Okay, I'm told I can say as many positive things about my latest freelance client as I want.

I'd have taken some snaps of the project I was working on had I known.



And honestly, I've never had anything bad to say about Missouri's 'second largest brewery.' They're a class act all the way and always have been. Probably the closest to a complaint I ever uttered was that they used twist-off bottles that I couldn't re-use for my homebrews back when I was trying to build up a stock of bottles for that purpose. Before I got smart and started kegging my beers, I settled for Sam Adams many times when what I really wanted was a Bully! Porter or a Boulevard Pale.

So anyway, my phone rings and it's Missouri's best brewery with an opportunity for a production artist to mock up beer bottles for some soon-to-be-released libations. This is as close as I might get to being John Scofield when Miles called. The job might appear to lack glamour, but it's Boulevard.

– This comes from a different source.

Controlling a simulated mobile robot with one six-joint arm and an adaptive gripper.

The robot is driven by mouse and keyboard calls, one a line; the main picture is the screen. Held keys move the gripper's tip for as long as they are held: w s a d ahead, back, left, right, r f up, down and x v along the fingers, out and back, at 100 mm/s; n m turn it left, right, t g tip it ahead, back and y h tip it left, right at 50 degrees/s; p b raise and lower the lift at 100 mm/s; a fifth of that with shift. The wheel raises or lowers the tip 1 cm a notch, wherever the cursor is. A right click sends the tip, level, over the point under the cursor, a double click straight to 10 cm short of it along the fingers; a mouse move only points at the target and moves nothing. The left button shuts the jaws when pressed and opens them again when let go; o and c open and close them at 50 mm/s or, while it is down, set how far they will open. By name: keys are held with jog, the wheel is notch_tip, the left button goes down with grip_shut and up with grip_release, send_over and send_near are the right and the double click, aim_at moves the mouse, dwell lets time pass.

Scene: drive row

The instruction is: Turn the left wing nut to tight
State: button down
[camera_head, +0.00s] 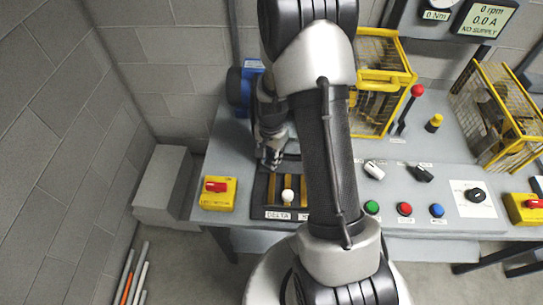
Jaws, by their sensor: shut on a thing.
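My gripper (271,165) points down at the back left of a dark link panel (262,190), and its fingers are closed together. The panel has upright brass-coloured bars (273,190) and a label reading DELTA at its front. The fingertips are at the upper end of the left part of the panel. The left wing nut is hidden at the fingertips, where the gripper is shut on it, and its angle cannot be seen. A white round knob (287,195) stands in front of the gripper. My arm hides the panel's right part.
A blue motor (245,85) is behind. Yellow cages (383,70), a red-knobbed lever (416,92), switches and coloured buttons (405,209) are to the right. The display reads NO SUPPLY.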

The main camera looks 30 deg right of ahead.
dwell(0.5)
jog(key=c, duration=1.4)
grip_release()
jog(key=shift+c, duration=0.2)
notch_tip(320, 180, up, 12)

Plus, I'm told, these beers aren't secrets, so I can excitedly share the news with all twelve of my readers: the Smokestack Series they're coming out with, yubba.

I sampled the Belgian Quadrupel (The Sixth Glass) at the brewery (it's been awhile since I had a Westmalle, but if you want over the top Trappist ale, this is the real deal). Their head brewer is from Belgium, which is Mecca, Disney World, payday, the State Fair, demolition derby and Super Bowl all rolled into one (for beer lovers).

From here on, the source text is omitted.